If all of the **A**, **B**, and **S** inputs are 0, the flipflops are configured as a shiftregister, again, but the input bit to the first flipflop is computed by the XOR gates in the LFSR feedback path. This means that the register works as a standard LFSR pseudorandom pattern generator, useful to drive the logic connected to the Q outputs. Note that the start value of the LFSR sequence can be set by shifting it in via the SIN input.

Finally, if **B** and **S** are 0 but **A** is 1, the flipflops are configured as a shift-register, but the input value of each flipflop is the XOR of the D-input and the Q-output of the previous flipflop. This is exactly the configuration of a standard LFSR signature analysis register.

Because a BILBO register can be used as a pattern generator for the block it drives, as well provide signature-analysis for the block it is driven by, a whole circuit can be made self-testable with very low overhead and with only minimal performance degradation (two extra gates before the D inputs of the flipflops).

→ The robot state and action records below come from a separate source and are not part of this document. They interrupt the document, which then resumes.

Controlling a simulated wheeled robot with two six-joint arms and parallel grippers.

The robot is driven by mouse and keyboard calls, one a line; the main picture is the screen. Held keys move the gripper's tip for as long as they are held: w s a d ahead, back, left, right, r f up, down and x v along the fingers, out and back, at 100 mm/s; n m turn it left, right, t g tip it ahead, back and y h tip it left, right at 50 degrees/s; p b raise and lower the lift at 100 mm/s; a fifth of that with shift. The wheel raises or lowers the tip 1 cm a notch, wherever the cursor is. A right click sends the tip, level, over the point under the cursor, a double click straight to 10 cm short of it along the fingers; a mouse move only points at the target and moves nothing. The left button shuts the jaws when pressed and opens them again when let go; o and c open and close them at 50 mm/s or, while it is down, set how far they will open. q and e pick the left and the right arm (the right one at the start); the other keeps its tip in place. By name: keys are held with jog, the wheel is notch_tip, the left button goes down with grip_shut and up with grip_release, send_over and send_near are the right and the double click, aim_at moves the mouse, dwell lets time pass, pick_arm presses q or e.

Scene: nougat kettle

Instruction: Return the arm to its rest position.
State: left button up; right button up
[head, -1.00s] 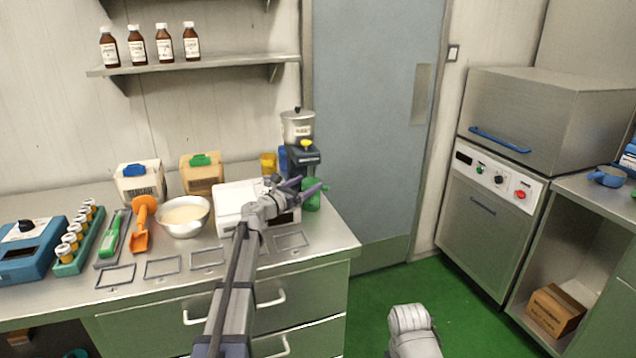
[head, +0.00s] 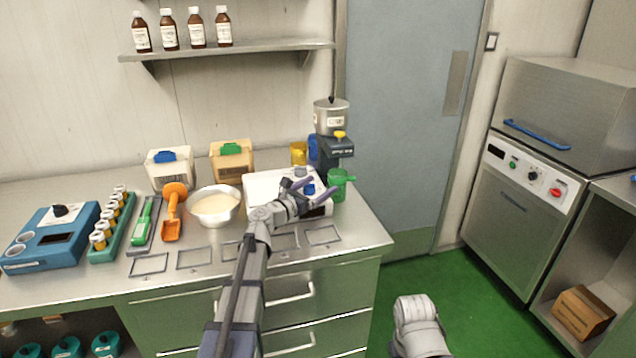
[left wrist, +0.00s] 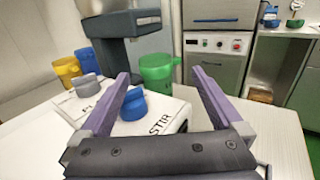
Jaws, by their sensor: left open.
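My left arm reaches over the counter in the head view. Its gripper (head: 312,190) has two purple fingers spread apart and holds nothing. The gripper is above the white stirrer box (head: 262,184), near its right end. In the left wrist view the open fingers (left wrist: 160,85) frame the box's blue knob (left wrist: 133,104) and the green cup (left wrist: 158,70), which stands beyond them. In the head view the green cup (head: 338,184) is right of the fingertips. Part of my right arm shows at the bottom of the head view; its gripper is out of sight.
The grinder-like machine with a metal pot (head: 331,116) stands behind the cup. A bowl (head: 216,205), an orange scoop (head: 173,212) and a vial rack (head: 112,228) are to the left. Empty frames (head: 195,257) lie along the front. Green floor (head: 470,295) is clear to the right.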

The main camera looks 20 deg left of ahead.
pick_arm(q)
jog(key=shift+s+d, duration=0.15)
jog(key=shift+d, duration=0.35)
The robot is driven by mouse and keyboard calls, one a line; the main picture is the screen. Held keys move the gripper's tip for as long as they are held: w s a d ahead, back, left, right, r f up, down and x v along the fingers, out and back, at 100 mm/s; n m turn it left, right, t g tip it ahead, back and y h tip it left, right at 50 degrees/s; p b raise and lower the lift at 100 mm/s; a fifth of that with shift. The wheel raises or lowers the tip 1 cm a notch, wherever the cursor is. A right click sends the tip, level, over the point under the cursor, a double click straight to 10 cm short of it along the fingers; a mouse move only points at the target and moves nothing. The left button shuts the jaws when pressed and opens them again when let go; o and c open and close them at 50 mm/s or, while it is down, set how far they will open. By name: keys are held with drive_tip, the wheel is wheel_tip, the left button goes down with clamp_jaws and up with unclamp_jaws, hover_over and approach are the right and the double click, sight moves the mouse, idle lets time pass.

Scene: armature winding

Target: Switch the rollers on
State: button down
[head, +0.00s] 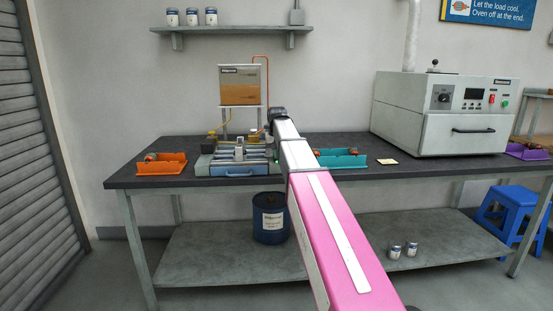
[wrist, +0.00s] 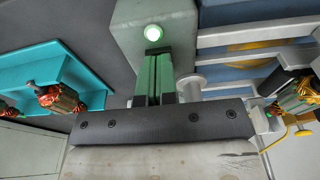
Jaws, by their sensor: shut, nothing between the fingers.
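The roller machine (head: 238,158) sits on the dark bench, left of my arm. Its pale rollers (wrist: 250,35) run across the upper right of the wrist view. In the head view my own arm hides the gripper and most of that end of the machine.
A teal tray (wrist: 70,62) with copper-wound armatures (wrist: 60,98) lies beside the machine. An armature (wrist: 302,97) shows at the machine's right in the wrist view. An orange tray (head: 162,169) is at the bench's left, and a white oven (head: 405,128) is at the right.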

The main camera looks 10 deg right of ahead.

#### Self-checking techniques:

It consists of logic block and checkers should then obey a set of rules in which the logic block is 'strongly fault secure' and the checker 'strongly code disjoint'. The code use in data encoding depends on the type of errors that may occur at the logic block output. In general three types are possible:

- □ Simple error: one bit only affected at a time.
- □ Unidirectional error: multiple bits at 1 instead of 0 (or 0 instead of 1)
- □ Multiple errors: multiple bits affected in any order.

Self-checking techniques are applied to circuits in which security is important so that fault tolerance is of major interest. Such technique will occupy more area in silicon than classical techniques such as functional testing but provide very high test coverage.